Short exercise: The complete listing should be restated exactly.

[start Source excerpt]

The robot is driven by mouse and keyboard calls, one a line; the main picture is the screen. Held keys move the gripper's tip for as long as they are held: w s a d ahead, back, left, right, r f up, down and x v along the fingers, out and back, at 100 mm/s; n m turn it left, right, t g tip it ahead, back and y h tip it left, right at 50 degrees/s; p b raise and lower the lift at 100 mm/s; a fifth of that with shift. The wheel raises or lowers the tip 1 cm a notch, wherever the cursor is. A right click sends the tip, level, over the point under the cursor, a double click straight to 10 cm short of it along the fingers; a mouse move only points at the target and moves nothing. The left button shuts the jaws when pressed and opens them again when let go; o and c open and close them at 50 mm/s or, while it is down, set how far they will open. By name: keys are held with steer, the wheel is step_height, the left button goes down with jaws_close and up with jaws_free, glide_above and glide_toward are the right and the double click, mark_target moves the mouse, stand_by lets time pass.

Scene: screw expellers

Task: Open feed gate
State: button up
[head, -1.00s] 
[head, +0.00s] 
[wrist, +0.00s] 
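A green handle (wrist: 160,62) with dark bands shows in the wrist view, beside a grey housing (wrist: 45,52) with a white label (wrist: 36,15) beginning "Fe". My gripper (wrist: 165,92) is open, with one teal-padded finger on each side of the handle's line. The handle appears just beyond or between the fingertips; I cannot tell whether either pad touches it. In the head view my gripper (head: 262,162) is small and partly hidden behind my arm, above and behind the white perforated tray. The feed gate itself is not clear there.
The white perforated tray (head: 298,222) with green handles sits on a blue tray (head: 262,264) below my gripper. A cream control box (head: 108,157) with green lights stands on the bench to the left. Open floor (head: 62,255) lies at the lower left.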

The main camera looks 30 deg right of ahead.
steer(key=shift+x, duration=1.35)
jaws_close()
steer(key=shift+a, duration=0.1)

[end Source excerpt]

Result of this task:
The robot is driven by mouse and keyboard calls, one a line; the main picture is the screen. Held keys move the gripper's tip for as long as they are held: w s a d ahead, back, left, right, r f up, down and x v along the fingers, out and back, at 100 mm/s; n m turn it left, right, t g tip it ahead, back and y h tip it left, right at 50 degrees/s; p b raise and lower the lift at 100 mm/s; a fifth of that with shift. The wheel raises or lowers the tip 1 cm a notch, wherever the cursor is. A right click sends the tip, level, over the point under the cursor, a double click straight to 10 cm short of it along the fingers; a mouse move only points at the target and moves nothing. The left button shuts the jaws when pressed and opens them again when let go; o and c open and close them at 50 mm/s or, while it is down, set how far they will open. By name: keys are held with steer, the wheel is step_height, the left button goes down with jaws_close and up with jaws_free, glide_above and glide_toward are the right and the double click, mark_target moves the mouse, stand_by lets time pass.

Scene: screw expellers

Task: Open feed gate
State: button up
[head, -1.00s] 
[head, +0.00s] 
[wrist, +0.00s] 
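A green handle (wrist: 160,62) with dark bands shows in the wrist view, beside a grey housing (wrist: 45,52) with a white label (wrist: 36,15) beginning "Fe". My gripper (wrist: 165,92) is open, with one teal-padded finger on each side of the handle's line. The handle appears just beyond or between the fingertips; I cannot tell whether either pad touches it. In the head view my gripper (head: 262,162) is small and partly hidden behind my arm, above and behind the white perforated tray. The feed gate itself is not clear there.
The white perforated tray (head: 298,222) with green handles sits on a blue tray (head: 262,264) below my gripper. A cream control box (head: 108,157) with green lights stands on the bench to the left. Open floor (head: 62,255) lies at the lower left.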

The main camera looks 30 deg right of ahead.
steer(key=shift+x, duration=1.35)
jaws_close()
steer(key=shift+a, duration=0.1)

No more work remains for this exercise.